In a poll of 639 British economists conducted in May, 88 percent expected that a vote to leave the European Union would depress British economic growth, yet 52 percent of voters approved it anyway. Only two of 40 leading economists, surveyed by the University of Chicago Initiative on Global Markets, agreed with the statement that a country can improve citizens’ well-being by increasing its trade surplus or cutting its trade deficit, an idea that is a hallmark of populist rhetoric.
But what if those gaps between the economic elite and the general public are created not by differences in expertise but in priorities?
Consider an experiment published last year in the journal Science. Four economists tested people with a computer simulation in which they could either be greedy and keep tokens that had real cash value, or share them with others. The catch: If they shared them, the total number of tokens would decline. In other words, the more evenly the pie was divided, the less pie there was to go around. There was a trade-off between equality and maximizing income, a version of economic efficiency.
Among the general American public, about half of those who played the game favored equality over efficiency.
But the researchers also did the experiment at Yale Law School, an elite bastion filled with people who become Supreme Court clerks, White House aides and richly compensated lawyers. Among the Yale students who played the game, 80 percent preferred efficiency to equality.

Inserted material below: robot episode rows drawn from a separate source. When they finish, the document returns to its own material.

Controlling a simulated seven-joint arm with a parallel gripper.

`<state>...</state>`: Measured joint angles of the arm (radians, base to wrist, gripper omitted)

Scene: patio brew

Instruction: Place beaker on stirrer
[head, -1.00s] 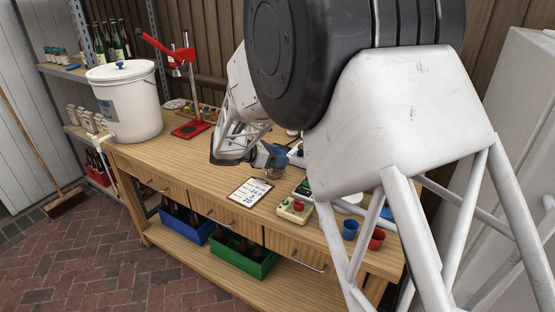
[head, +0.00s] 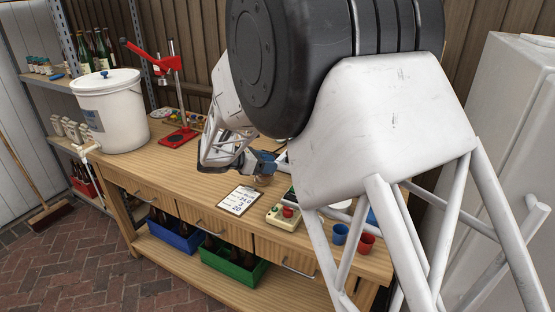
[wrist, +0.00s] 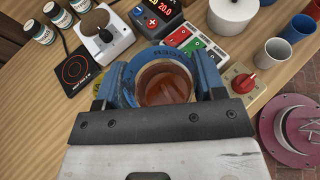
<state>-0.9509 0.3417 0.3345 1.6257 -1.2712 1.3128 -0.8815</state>
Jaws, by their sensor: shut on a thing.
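A clear glass beaker (wrist: 168,86) with amber-brown liquid is between the blue fingers of my gripper (wrist: 165,76), which is shut on it. In the head view the beaker (head: 263,180) shows small under my gripper (head: 262,163), low over the wooden bench; I cannot tell whether it touches the bench. A flat black plate with red rings (wrist: 75,70), apparently the stirrer, lies left of the beaker in the wrist view, apart from it. In the head view my arm hides that part of the bench.
Near the beaker are a white device with a round top (wrist: 104,37), a red-digit display box (wrist: 156,17) and a red-knobbed box (wrist: 242,79). White bottles (wrist: 54,13) stand past the plate.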

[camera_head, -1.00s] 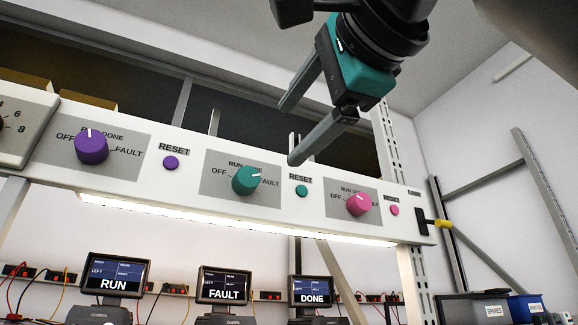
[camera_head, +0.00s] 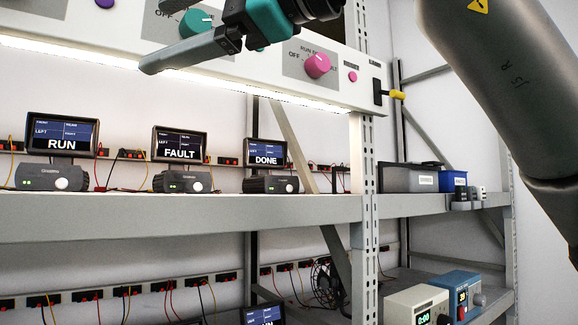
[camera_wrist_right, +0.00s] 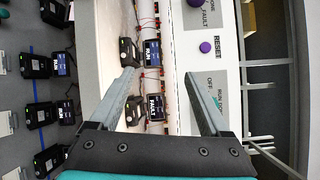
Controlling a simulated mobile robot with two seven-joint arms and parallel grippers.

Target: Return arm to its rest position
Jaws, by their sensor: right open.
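My right gripper (camera_head: 185,55) is in front of the white control panel (camera_head: 345,88) at the top of the head view, its grey fingers near the teal knob (camera_head: 196,22). In the right wrist view the gripper (camera_wrist_right: 165,85) has its two fingers wide apart with nothing between them. The pink knob (camera_head: 316,65) is just right of the gripper. My right arm (camera_head: 490,90) hangs large along the right side of the head view. My left gripper is not in view.
Monitors reading RUN (camera_head: 62,136), FAULT (camera_head: 180,145) and DONE (camera_head: 265,153) stand on the grey shelf (camera_head: 180,216) below the panel. A yellow-tipped lever (camera_head: 397,95) sticks out at the panel's right end. A grey bin (camera_head: 408,178) and a blue bin (camera_head: 453,180) stand further right.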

They were more worried about the size of the pie, apparently, than making sure everyone got a slice.
“The people who are destined to fill these elite positions tend to have a strong efficiency orientation,” said Raymond Fisman, a Boston University economist and lead author of the study. “One underlying explanation may be that, if the system has been kind to you, and you find yourself at Yale Law School, you know you’re going to make out O.K. in the end, and so you don’t worry about widening the distribution of outcomes.”
You can see versions of this play out in a wide range of areas. For example, economists almost uniformly argue that rent control laws are a terrible tool to try to make housing more affordable. As Paul Krugman once wrote, “the analysis of rent control is among the best-understood issues in all of economics, and — among economists, anyway — one of the least controversial.”
Yet among people grappling with soaring rents, the policies are persistently popular — even, recently, in the free-market-oriented boomtowns of Silicon Valley.
It’s easy for an economist to chalk up support for rent control as idiocy that depresses the home construction that might reduce housing prices for everyone. I have thought of it that way.
But maybe it is really important for people who live in a place to be able to stay there indefinitely. Maybe the idea that things should stay the way they are, without new people moving in and new buildings going up, is not as inherently irrational as Economics 101 would suggest. Yes, rent control is a bad idea if you’re worried about the long-term prospects for economic efficiency. But maybe the people who advocate these policies know exactly what they’re rooting for, and that’s not it.
The rent control debate can be viewed as a microcosm of the debate about globalization and international trade.
Some of the best analysis of trade agreements comes from the Peterson Institute for International Economics. Its examination of the pending Trans-Pacific Partnership is 119 pages and describes how the deal among the United States and 11 Pacific Rim nations will affect different industries and the economy as a whole.
It projects that the deal will add $131 billion a year to Americans’ incomes by 2030, or 0.5 percent of G.D.P. It will neither create nor destroy jobs, but is projected to add to churn — job changes — in the economy as work moves into higher-paying, more export-centric industries. The authors predict that the trade deal will mean an extra 53,700 job changes a year, but they note that 55.5 million people a year in the United States change jobs for all sorts of reasons, and that this extra churn will barely change those overall numbers.
But for a window into how this plays out among real people, consider an article in The Wall Street Journal in February. In that account, a woman named Andrea Howell holds down a good job at BMW’s manufacturing plant in South Carolina, making her one of globalization’s winners. She supports Mr. Trump, she said, because she doesn’t want other countries to beat the United States at trade, and because two uncles lost their jobs at a cotton mill that closed in the 1980s, presumably because of globalization.
To economists, 53,700 jobs churned each year is a small cost to be paid for a richer overall economy. To people who are among those 53,700, the pain may be enough to drive someone’s niece to vote for an antitrade candidate 30 years later.
So what’s a policy elite to do? Of course the only way a society can become richer over time is to increase national income. And if rigorous analysis shows that Policy X is the way to do it, the fact that Policy X is going to disadvantage a few thousand people often isn’t a reason to abandon the idea.

But there’s an obligation to think about individual lives. Life isn’t just about money, and jobs aren’t just about income. A sense of stability, of purpose, of social standing — all these things matter in ways that economic models don’t do a very good job of taking into account.
If there is one crucial lesson from the success of Mr. Trump and Brexit, it is that dynamism and efficiency sound a lot better to people who are confident they’ll always end up being winners.